---- GIVEN ENTRIES

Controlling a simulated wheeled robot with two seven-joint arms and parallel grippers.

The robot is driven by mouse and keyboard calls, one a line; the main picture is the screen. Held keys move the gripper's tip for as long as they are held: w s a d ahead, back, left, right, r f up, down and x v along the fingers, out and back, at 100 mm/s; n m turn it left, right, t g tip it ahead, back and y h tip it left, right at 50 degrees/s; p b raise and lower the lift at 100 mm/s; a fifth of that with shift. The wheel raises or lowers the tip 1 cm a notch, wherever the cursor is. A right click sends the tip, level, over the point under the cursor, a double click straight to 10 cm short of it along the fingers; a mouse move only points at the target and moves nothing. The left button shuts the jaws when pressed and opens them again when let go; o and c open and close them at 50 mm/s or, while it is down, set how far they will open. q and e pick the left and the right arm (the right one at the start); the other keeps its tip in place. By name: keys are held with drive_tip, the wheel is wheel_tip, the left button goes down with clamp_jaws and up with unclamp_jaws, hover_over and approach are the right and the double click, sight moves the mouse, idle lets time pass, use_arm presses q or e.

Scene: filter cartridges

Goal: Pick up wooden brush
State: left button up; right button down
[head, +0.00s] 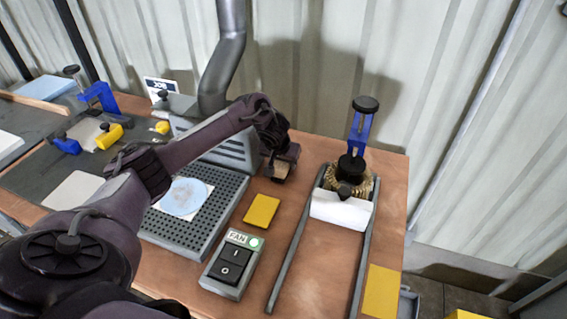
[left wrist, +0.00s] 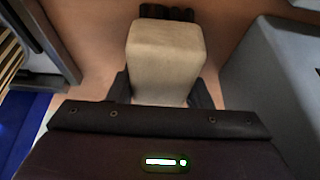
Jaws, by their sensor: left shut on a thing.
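My left gripper (head: 284,168) is over the table's back part, between the grey perforated box and the metal rails. It is shut on a pale wooden block, which I take to be the wooden brush (left wrist: 166,55). In the left wrist view the block sits between the two dark fingers, with dark bristle-like tufts at its far end. In the head view only a small part of the brush (head: 282,172) shows below the fingers. I cannot tell whether it touches the table. My right gripper is not in view.
The grey perforated box (head: 222,190) with a round blue disc (head: 184,197) stands left. A yellow pad (head: 262,210) and a fan switch box (head: 233,263) are nearer.

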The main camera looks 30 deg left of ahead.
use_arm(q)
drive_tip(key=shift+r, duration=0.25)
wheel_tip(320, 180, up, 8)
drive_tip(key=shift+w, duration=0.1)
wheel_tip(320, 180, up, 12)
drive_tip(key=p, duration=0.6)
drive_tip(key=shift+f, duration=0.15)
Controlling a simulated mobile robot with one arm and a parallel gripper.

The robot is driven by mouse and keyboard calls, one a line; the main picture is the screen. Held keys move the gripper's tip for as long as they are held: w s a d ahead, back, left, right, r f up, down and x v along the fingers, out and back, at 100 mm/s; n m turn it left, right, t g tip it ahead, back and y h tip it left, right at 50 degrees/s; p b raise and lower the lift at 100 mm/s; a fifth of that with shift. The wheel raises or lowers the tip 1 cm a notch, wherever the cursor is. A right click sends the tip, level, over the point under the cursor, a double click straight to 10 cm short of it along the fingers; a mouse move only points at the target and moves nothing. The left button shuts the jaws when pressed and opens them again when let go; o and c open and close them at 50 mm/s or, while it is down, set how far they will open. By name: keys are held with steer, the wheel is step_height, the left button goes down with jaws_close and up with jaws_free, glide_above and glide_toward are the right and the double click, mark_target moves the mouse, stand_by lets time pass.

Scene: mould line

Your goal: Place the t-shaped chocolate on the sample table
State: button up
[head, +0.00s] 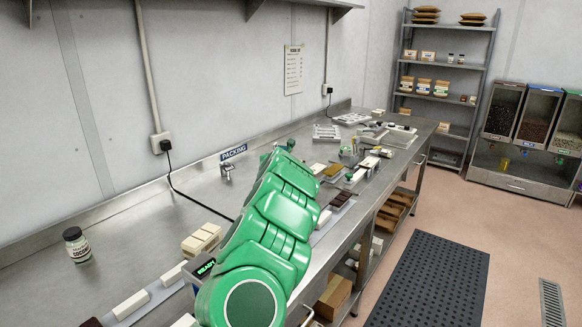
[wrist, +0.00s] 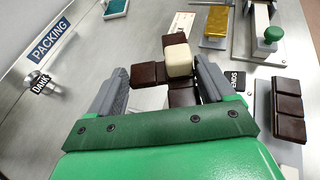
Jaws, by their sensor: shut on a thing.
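The t-shaped chocolate (wrist: 148,74) is in the wrist view, made of dark brown blocks with a cream-white block on top near its middle. My gripper (wrist: 162,66) has its two grey fingers on either side of it and is shut on it. The chocolate's lower end is partly hidden by my gripper's green body. In the head view my green arm reaches along the bench, and the chocolate cannot be made out there. I cannot tell which surface is the sample table.
The steel bench (head: 130,240) runs along the wall, with a PACKING sign (head: 233,152) and a coconut jar (head: 77,245). The wrist view shows a dark chocolate bar (wrist: 288,110), a gold bar (wrist: 217,22) and a green-knobbed tool (wrist: 273,34). Shelves (head: 445,75) stand beyond; the floor mat (head: 430,285) is clear.

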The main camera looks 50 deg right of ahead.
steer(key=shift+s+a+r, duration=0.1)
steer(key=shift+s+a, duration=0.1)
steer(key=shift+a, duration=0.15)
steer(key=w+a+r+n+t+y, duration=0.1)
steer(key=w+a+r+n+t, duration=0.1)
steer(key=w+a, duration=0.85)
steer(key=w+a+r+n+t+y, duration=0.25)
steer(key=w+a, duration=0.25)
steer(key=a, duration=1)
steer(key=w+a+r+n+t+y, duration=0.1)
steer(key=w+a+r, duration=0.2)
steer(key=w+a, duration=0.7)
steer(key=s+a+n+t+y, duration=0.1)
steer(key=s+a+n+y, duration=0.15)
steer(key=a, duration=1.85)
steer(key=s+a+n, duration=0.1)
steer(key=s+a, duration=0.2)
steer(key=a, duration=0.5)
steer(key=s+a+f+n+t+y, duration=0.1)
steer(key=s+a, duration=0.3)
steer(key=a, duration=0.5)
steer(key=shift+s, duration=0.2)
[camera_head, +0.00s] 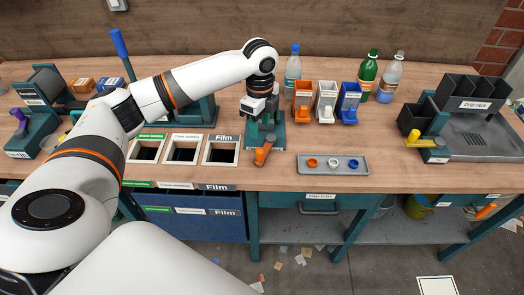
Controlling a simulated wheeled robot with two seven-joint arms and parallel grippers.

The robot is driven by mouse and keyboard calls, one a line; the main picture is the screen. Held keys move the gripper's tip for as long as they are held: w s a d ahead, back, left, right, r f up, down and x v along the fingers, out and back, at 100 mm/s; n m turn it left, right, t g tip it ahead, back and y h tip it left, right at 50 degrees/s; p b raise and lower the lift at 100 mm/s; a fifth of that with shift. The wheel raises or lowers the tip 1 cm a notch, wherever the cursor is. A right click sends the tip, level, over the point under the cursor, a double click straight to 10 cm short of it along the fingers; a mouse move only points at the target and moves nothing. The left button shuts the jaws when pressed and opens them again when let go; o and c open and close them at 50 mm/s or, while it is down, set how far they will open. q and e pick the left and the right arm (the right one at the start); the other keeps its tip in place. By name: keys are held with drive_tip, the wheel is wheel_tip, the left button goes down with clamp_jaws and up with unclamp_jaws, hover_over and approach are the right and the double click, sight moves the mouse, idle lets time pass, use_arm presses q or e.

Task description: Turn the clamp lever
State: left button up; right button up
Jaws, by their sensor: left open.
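A small teal fixture (278,141) stands on the bench right of the labelled openings. An orange-handled lever (264,151) on it points toward the bench's front edge; it looks like the clamp lever. My left gripper (261,119) points down over the back of this fixture, behind the orange handle. It is open, and its fingers partly hide the fixture's upper part. I cannot tell whether the fingers touch the fixture. My right gripper is not in view.
A grey tray (333,170) with three coloured rings lies to the right. Behind it stand orange, white and blue bins (326,102) and several bottles. A drip rack (470,112) is at far right. A blue-handled lever (120,44) rises at left. Three labelled openings (183,153) lie left of the fixture.

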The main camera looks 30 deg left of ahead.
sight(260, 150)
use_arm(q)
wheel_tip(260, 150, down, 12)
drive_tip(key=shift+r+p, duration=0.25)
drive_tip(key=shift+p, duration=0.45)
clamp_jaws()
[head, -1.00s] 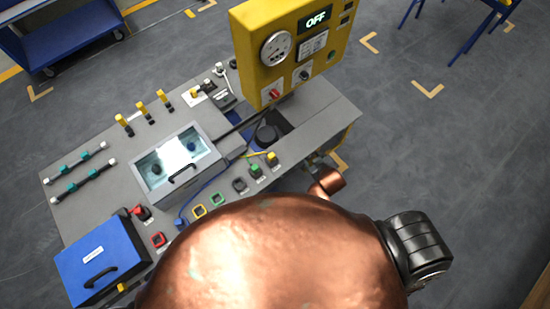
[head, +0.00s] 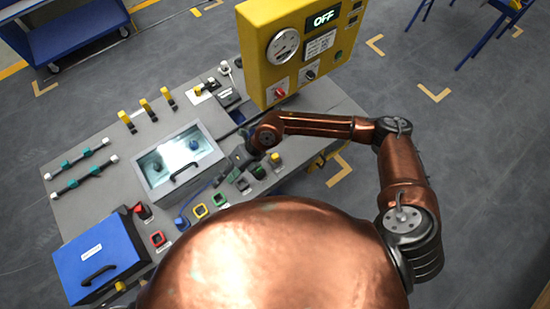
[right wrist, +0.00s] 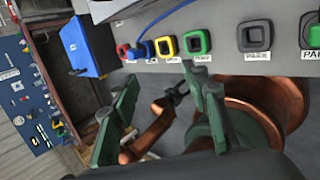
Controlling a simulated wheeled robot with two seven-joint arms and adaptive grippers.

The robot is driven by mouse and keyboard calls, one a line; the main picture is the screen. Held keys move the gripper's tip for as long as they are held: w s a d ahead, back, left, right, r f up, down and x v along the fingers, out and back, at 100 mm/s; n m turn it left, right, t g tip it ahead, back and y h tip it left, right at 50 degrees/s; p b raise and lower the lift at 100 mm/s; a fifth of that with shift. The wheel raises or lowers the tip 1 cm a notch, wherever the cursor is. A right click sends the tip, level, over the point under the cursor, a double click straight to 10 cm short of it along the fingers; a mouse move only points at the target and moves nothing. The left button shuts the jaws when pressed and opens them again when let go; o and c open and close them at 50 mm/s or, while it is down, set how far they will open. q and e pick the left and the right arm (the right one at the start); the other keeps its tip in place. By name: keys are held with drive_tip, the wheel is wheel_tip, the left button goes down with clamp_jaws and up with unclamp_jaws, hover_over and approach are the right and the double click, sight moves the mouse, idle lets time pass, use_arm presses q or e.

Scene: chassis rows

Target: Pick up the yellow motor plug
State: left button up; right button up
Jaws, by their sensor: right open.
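A yellow-topped plug (head: 275,158), which seems to be the motor plug, stands upright near the right end of the panel's front row. A green plug (head: 258,172) stands just left of it. My right gripper (head: 238,157) is above the panel, left of and apart from both plugs, its arm coming in from the right. In the right wrist view my right gripper (right wrist: 157,95) has its fingers wide apart with nothing between them. The yellow plug is not clearly visible there.
A yellow control box (head: 285,60) reading OFF rises behind the arm. The front row has a yellow socket (head: 200,211), a green socket (head: 220,198) and a red socket (head: 157,239). A blue case (head: 100,262) is at front left. A glass-lidded box (head: 180,160) sits mid-panel.

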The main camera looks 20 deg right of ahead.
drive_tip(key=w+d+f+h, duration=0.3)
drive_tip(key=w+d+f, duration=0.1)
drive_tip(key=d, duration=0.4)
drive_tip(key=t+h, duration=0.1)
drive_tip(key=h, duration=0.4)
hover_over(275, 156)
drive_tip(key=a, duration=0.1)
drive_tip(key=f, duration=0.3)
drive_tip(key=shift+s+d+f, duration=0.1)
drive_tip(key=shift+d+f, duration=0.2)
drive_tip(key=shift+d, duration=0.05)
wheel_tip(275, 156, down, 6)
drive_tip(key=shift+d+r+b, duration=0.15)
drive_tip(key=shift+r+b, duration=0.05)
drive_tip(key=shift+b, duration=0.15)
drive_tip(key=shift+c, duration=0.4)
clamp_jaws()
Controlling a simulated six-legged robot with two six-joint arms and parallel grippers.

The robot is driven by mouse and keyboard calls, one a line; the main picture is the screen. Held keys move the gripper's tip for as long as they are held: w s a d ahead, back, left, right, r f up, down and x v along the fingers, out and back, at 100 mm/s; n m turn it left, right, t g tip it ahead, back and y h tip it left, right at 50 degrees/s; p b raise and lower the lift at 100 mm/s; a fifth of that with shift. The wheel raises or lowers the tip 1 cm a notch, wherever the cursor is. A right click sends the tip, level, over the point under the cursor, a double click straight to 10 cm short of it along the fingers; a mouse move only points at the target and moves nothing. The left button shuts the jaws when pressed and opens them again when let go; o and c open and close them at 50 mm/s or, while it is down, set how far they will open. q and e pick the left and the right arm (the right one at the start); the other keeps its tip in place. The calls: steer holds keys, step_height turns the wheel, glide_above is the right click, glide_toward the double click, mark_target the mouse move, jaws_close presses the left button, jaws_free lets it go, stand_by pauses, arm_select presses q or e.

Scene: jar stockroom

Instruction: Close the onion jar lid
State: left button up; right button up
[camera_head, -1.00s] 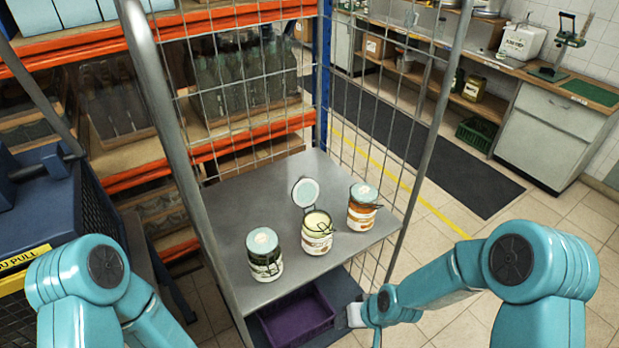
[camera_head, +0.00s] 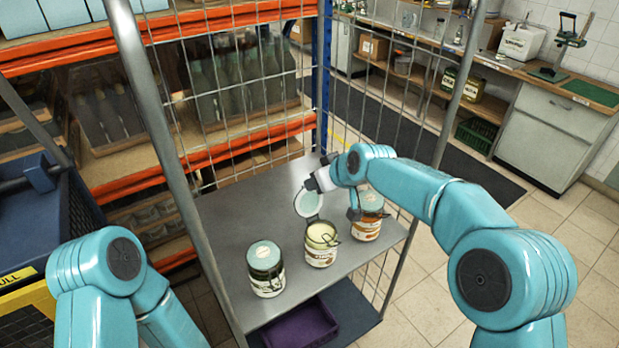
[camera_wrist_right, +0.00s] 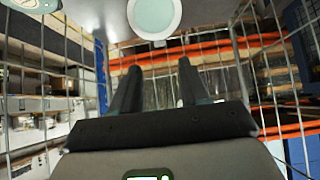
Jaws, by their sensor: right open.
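The jar with the raised lid (camera_head: 321,243) stands in the middle of a row of three on a grey shelf. Its label is too small to read. Its pale round lid (camera_head: 308,203) stands up on the hinge at the far side. My right gripper (camera_head: 318,181) is just behind the lid, partly hidden by my wrist. In the right wrist view, my right gripper (camera_wrist_right: 160,68) is open and empty, with the lid (camera_wrist_right: 155,16) ahead of the fingers and apart from them. Only my left arm's links show; its gripper is out of sight.
A closed jar (camera_head: 266,268) stands left of the open one, and another closed jar (camera_head: 368,215) stands to its right, under my right forearm. Wire mesh (camera_head: 250,80) and metal posts enclose the grey shelf (camera_head: 232,215). A purple crate (camera_head: 303,325) sits below.

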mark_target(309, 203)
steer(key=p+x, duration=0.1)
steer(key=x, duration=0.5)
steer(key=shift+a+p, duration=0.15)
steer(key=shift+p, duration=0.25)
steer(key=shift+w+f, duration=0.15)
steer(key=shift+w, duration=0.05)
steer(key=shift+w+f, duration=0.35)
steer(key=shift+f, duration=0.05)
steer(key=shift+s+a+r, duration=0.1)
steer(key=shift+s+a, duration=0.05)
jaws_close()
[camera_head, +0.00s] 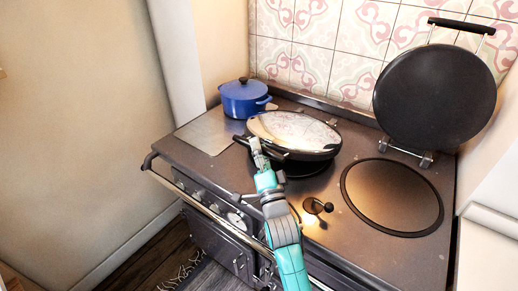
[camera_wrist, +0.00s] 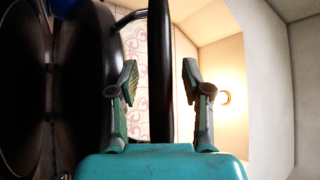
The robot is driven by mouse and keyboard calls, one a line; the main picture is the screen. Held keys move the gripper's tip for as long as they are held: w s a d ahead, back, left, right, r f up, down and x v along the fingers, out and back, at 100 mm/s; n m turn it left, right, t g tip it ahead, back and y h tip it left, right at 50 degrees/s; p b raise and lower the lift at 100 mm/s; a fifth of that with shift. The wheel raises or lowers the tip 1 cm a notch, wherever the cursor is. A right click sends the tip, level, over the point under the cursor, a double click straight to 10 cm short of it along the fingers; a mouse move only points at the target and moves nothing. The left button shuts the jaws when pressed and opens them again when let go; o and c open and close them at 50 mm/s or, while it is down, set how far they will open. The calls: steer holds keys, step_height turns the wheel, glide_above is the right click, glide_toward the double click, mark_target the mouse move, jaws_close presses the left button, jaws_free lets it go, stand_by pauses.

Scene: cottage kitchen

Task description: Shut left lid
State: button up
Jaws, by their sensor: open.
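The left lid (camera_head: 300,130) is a round, shiny lid on the range cooker. It is lowered to near flat, and a dark hotplate (camera_head: 308,168) shows below its front edge, so it looks slightly raised. My gripper (camera_head: 257,150) is at the lid's front left edge. In the wrist view my gripper (camera_wrist: 158,85) has its two fingers apart, with a dark bar (camera_wrist: 160,70), apparently the lid's handle, between them. Clear space shows on both sides of the bar. The dark lid (camera_wrist: 97,75) shows left of the fingers there.
The right lid (camera_head: 435,95) stands upright over its bare hotplate (camera_head: 392,196). A blue pot (camera_head: 243,100) sits at the back left, close to the left lid. A small dark knobbed object (camera_head: 317,206) is on the cooker top. A rail (camera_head: 215,218) runs along the front.

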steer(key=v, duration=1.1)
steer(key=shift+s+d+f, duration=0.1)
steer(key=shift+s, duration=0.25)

--------

THE EXERCISE: Reproduce each line of the material containing the word "Scene".

RESULT OF THIS EXERCISE:
Scene: filter cartridges
Scene: mould line
Scene: chassis rows
Scene: jar stockroom
Scene: cottage kitchen

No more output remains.